GOAL OF THE EXERCISE ▸ Present the following entries again, word for word and in full.

--- BEGIN RECORDS TO PROCESS ---

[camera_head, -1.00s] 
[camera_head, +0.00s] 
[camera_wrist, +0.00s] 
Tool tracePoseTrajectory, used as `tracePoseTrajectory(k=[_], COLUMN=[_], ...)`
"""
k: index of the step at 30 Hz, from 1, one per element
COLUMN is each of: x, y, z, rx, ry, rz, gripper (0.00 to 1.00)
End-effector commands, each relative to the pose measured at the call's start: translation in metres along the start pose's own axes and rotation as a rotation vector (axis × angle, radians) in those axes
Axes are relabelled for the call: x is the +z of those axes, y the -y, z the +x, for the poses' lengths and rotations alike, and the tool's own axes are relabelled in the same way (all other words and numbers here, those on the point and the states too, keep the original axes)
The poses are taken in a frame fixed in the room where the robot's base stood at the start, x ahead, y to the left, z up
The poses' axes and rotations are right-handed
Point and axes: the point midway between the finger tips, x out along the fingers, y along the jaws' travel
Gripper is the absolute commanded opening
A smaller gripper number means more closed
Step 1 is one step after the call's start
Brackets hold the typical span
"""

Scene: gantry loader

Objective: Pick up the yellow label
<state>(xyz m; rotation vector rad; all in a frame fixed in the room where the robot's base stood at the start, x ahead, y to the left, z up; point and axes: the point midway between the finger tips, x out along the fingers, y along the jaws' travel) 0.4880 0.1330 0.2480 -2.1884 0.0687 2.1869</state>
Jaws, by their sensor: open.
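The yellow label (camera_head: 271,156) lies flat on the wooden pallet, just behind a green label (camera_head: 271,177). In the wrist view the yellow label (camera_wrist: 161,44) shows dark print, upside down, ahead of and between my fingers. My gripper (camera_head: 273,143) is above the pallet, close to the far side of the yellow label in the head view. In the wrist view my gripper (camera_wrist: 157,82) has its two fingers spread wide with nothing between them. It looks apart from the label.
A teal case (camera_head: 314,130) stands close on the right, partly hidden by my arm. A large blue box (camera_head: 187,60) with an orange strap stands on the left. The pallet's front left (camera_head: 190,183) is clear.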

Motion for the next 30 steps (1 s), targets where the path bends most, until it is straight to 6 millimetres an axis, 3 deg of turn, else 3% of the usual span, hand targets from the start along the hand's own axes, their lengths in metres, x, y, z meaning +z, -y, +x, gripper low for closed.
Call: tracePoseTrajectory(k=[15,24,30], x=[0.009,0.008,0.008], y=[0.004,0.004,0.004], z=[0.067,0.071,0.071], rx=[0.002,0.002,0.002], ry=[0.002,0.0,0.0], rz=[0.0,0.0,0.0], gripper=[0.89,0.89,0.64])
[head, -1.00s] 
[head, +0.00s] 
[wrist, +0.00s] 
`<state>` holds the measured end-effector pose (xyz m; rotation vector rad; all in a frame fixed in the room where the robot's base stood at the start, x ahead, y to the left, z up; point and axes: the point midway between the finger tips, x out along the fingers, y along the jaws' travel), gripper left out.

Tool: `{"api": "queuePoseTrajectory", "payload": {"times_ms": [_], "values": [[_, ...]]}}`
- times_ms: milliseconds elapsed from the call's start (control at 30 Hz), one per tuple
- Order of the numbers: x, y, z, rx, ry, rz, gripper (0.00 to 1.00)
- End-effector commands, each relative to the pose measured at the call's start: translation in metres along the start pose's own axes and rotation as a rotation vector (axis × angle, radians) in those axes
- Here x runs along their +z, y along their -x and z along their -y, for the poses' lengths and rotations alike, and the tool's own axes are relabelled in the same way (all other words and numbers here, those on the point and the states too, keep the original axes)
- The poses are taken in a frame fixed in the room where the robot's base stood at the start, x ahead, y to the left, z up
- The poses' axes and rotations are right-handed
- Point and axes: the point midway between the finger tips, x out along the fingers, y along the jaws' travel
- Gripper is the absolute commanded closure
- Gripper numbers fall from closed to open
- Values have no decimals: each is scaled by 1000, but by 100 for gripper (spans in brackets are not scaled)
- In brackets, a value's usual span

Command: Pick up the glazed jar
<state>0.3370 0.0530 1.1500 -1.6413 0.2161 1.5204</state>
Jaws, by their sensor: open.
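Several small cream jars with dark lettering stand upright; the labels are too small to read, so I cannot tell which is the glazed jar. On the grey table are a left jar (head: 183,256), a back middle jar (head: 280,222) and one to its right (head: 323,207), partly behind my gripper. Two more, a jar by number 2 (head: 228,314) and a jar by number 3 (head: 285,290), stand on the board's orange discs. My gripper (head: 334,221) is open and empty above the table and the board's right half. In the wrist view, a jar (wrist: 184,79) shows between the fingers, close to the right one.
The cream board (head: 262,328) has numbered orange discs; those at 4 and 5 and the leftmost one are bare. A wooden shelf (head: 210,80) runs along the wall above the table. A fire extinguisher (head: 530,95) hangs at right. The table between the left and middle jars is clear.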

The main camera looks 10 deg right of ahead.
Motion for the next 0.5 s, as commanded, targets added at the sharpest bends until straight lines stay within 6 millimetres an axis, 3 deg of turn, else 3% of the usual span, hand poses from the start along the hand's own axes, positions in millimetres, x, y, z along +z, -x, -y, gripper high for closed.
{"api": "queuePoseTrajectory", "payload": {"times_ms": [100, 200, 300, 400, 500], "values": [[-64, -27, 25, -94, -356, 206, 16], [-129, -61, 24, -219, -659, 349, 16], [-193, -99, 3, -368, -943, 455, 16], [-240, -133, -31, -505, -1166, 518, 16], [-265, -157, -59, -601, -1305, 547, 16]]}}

--- END RECORDS TO PROCESS ---

WRITTEN REPLY ▸
[camera_head, -1.00s] 
[camera_head, +0.00s] 
[camera_wrist, +0.00s] 
Tool tracePoseTrajectory, used as `tracePoseTrajectory(k=[_], COLUMN=[_], ...)`
"""
k: index of the step at 30 Hz, from 1, one per element
COLUMN is each of: x, y, z, rx, ry, rz, gripper (0.00 to 1.00)
End-effector commands, each relative to the pose measured at the call's start: translation in metres along the start pose's own axes and rotation as a rotation vector (axis × angle, radians) in those axes
Axes are relabelled for the call: x is the +z of those axes, y the -y, z the +x, for the poses' lengths and rotations alike, and the tool's own axes are relabelled in the same way (all other words and numbers here, those on the point and the states too, keep the original axes)
The poses are taken in a frame fixed in the room where the robot's base stood at the start, x ahead, y to the left, z up
The poses' axes and rotations are right-handed
Point and axes: the point midway between the finger tips, x out along the fingers, y along the jaws' travel
Gripper is the absolute commanded opening
A smaller gripper number means more closed
Step 1 is one step after the call's start
Brackets hold the typical span
"""

Scene: gantry loader

Objective: Pick up the yellow label
<state>(xyz m; rotation vector rad; all in a frame fixed in the room where the robot's base stood at the start, x ahead, y to the left, z up; point and axes: the point midway between the finger tips, x out along the fingers, y along the jaws' travel) 0.4880 0.1330 0.2480 -2.1884 0.0687 2.1869</state>
Jaws, by their sensor: open.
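The yellow label (camera_head: 271,156) lies flat on the wooden pallet, just behind a green label (camera_head: 271,177). In the wrist view the yellow label (camera_wrist: 161,44) shows dark print, upside down, ahead of and between my fingers. My gripper (camera_head: 273,143) is above the pallet, close to the far side of the yellow label in the head view. In the wrist view my gripper (camera_wrist: 157,82) has its two fingers spread wide with nothing between them. It looks apart from the label.
A teal case (camera_head: 314,130) stands close on the right, partly hidden by my arm. A large blue box (camera_head: 187,60) with an orange strap stands on the left. The pallet's front left (camera_head: 190,183) is clear.

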Motion for the next 30 steps (1 s), targets where the path bends most, until it is straight to 6 millimetres an axis, 3 deg of turn, else 3% of the usual span, hand targets from the start along the hand's own axes, their lengths in metres, x, y, z meaning +z, -y, +x, gripper low for closed.
Call: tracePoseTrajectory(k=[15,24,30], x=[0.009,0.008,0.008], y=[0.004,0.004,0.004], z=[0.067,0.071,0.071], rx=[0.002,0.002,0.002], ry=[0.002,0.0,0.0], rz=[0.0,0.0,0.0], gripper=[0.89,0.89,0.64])
[head, -1.00s] 
[head, +0.00s] 
[wrist, +0.00s] 
`<state>` holds the measured end-effector pose (xyz m; rotation vector rad; all in a frame fixed in the room where the robot's base stood at the start, x ahead, y to the left, z up; point and axes: the point midway between the finger tips, x out along the fingers, y along the jaws' travel), gripper left out.

Tool: `{"api": "queuePoseTrajectory", "payload": {"times_ms": [_], "values": [[_, ...]]}}`
- times_ms: milliseconds elapsed from the call's start (control at 30 Hz), one per tuple
- Order of the numbers: x, y, z, rx, ry, rz, gripper (0.00 to 1.00)
- End-effector commands, each relative to the pose measured at the call's start: translation in metres along the start pose's own axes and rotation as a rotation vector (axis × angle, radians) in those axes
- Here x runs along their +z, y along their -x and z along their -y, for the poses' lengths and rotations alike, and the tool's own axes are relabelled in the same way (all other words and numbers here, those on the point and the states too, keep the original axes)
- The poses are taken in a frame fixed in the room where the robot's base stood at the start, x ahead, y to the left, z up
- The poses' axes and rotations are right-handed
- Point and axes: the point midway between the finger tips, x out along the fingers, y along the jaws' travel
- Gripper is the absolute commanded closure
- Gripper numbers fall from closed to open
- Values have no decimals: each is scaled by 1000, but by 100 for gripper (spans in brackets are not scaled)
- In brackets, a value's usual span

Command: Pick up the glazed jar
<state>0.3370 0.0530 1.1500 -1.6413 0.2161 1.5204</state>
Jaws, by their sensor: open.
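Several small cream jars with dark lettering stand upright; the labels are too small to read, so I cannot tell which is the glazed jar. On the grey table are a left jar (head: 183,256), a back middle jar (head: 280,222) and one to its right (head: 323,207), partly behind my gripper. Two more, a jar by number 2 (head: 228,314) and a jar by number 3 (head: 285,290), stand on the board's orange discs. My gripper (head: 334,221) is open and empty above the table and the board's right half. In the wrist view, a jar (wrist: 184,79) shows between the fingers, close to the right one.
The cream board (head: 262,328) has numbered orange discs; those at 4 and 5 and the leftmost one are bare. A wooden shelf (head: 210,80) runs along the wall above the table. A fire extinguisher (head: 530,95) hangs at right. The table between the left and middle jars is clear.

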The main camera looks 10 deg right of ahead.
Motion for the next 0.5 s, as commanded, targets added at the sharpest bends until straight lines stay within 6 millimetres an axis, 3 deg of turn, else 3% of the usual span, hand poses from the start along the hand's own axes, positions in millimetres, x, y, z along +z, -x, -y, gripper high for closed.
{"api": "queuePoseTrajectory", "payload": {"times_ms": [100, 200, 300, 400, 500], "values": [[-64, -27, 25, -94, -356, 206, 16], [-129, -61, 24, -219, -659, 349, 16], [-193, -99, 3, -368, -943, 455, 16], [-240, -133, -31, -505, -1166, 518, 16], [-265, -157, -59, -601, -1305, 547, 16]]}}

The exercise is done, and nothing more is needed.